これじゃ、すぐに続きを読むしかないじゃん!
というのが読み終わった直後の感想。
週刊少年ジャンプ並みの引きの強さ。
19世紀後半、ビクトリア女王の頃のイギリス…からちょっとずれた位相にあるロンドン郊外にある巨大なゴミ屋敷が舞台。
何しろ地上7階、地下6階の建物に一族みんなで住んでいて、館の中には駅まであるのだから、その巨大さも知れようというもの。
主人公のクロッドは純粋なアイアマンガーの一族として、地上に部屋を持ち、大勢のおじ・おばや従兄弟・はとこたちと暮らしている。
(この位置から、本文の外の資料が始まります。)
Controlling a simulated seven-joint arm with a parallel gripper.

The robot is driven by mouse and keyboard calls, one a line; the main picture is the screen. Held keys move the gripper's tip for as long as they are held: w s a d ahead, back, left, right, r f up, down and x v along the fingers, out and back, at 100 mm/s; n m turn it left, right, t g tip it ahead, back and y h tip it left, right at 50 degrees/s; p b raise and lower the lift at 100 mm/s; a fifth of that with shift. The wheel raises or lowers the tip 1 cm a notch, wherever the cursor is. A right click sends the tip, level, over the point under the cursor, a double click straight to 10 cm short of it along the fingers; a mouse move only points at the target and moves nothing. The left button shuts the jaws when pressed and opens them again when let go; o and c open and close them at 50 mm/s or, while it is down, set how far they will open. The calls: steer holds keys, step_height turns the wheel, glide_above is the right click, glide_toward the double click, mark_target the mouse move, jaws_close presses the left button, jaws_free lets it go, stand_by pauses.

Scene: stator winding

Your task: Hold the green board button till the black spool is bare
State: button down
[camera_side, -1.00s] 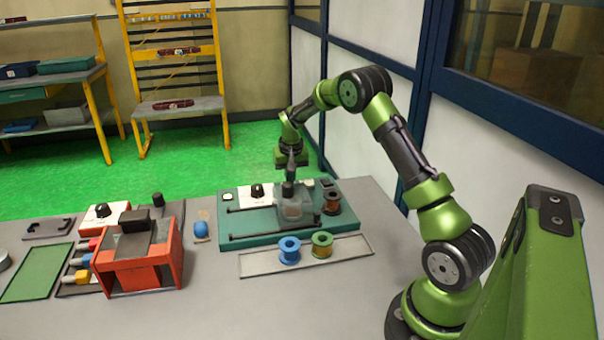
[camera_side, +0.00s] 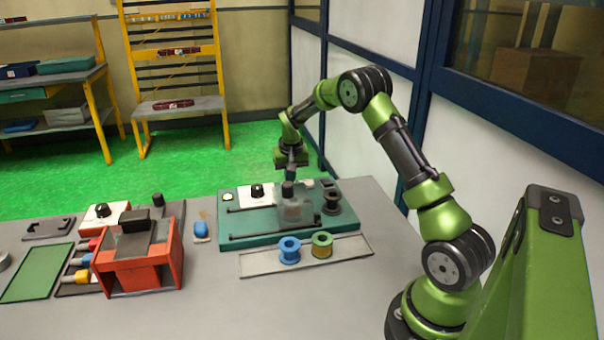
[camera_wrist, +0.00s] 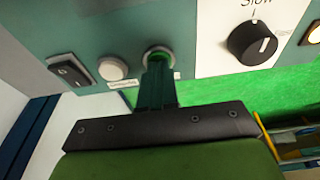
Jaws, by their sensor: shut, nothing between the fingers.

両親は彼が生まれてすぐに相次いで亡くなり、彼が物の声を聴くことができるという特殊能力を持っていることで、一族の人たちに蔑まれ苛められているため、親しく付き合っているのはいとこのタミスくらいのものだった。
もう一人の主人公は、何代か前までアイアマンガーだったという血筋の孤児の少女・ルーシー。
純潔ではない彼女は下働きとして地下の召使い部屋で暮らし、上の人たちと出会うことは禁止されていた。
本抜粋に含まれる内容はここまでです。